The U.N. is hosting a three-day global conference with 140 countries’ leaders taking part. The meeting aims at reviewing the achievement of the Millennium Development Goals (MDGs) that were launched by U.N.member nations in 2000 mainly targeted to tackle poverty, hunger, and to improve health and education accesses in developing countries by 2015.

President Barack Obama is expected to give a speech at the summit on Wednesday.

World donors have called on governments to revise strategies to assure that their funds are not wasted and that the results of anti-poverty programs are tangible.

Major donors, including Canada, the United States, France, Germany, the United Kingdom, and Japan, have decreased debt burdens for developing countries, but failed to keep a promise to double aid for Africa. Even though the level of aid continues to rise, they are far from targets.
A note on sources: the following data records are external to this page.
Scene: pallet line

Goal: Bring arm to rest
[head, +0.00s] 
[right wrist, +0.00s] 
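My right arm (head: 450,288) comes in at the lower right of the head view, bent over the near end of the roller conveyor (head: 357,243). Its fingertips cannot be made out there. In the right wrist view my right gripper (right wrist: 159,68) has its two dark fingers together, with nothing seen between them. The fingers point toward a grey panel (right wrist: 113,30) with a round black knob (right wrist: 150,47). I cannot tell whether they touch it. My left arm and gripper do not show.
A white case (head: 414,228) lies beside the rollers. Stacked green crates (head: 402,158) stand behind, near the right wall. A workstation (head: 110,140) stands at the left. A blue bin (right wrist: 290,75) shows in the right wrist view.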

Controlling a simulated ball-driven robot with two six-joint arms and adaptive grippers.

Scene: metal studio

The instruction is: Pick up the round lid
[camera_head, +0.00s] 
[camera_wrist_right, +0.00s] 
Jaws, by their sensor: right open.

The global financial crisis has brought tough times to rich countries, which must struggle with huge debts and high unemployment.

The strain has forced them to cut their aid budgets, but U.N. Secretary-General Ban Ki-moon says poor countries should not take the burden.

“We should not balance budgets on the backs of the poor. We must not draw back from official developmental assistance, a lifeline of billions for billions,” he said.

The Numbers on Poverty

Ahead of the global summit, many aid organizations put out reports on the current conditions related to world poverty.

They said that 1 of 6 people inhabiting the earth suffers from chronic hunger, and a child dies every six seconds because of undernourishment and related problems.

Figures released by the Food and Agriculture Organization (FOA) and the World Food Program (WFP) last week, estimate that the number of people who suffer chronic hunger in 2010 dropped by 98 million compared to the year before, leaving 925 million hungry, corresponding to 13.5 percent of the world’s population.

The majority of the hungry people lived in rural areas with about 80 percent of them being engaged in farming in some way, the reports said.

What lies behind the apparent contradiction, according to Oxfam America, is the political neglect of the agricultural sector in developing countries. It caused global donors to begin directing their aid dollars to emergency relief and social programs in health and education, thus leaving agricultural productivity stagnated.

Secretary-General Ban has called on world donors and institutions to make “smart investments in infrastructure, small farmers, social services, ... and above all in women and girls,” by exercising political leadership.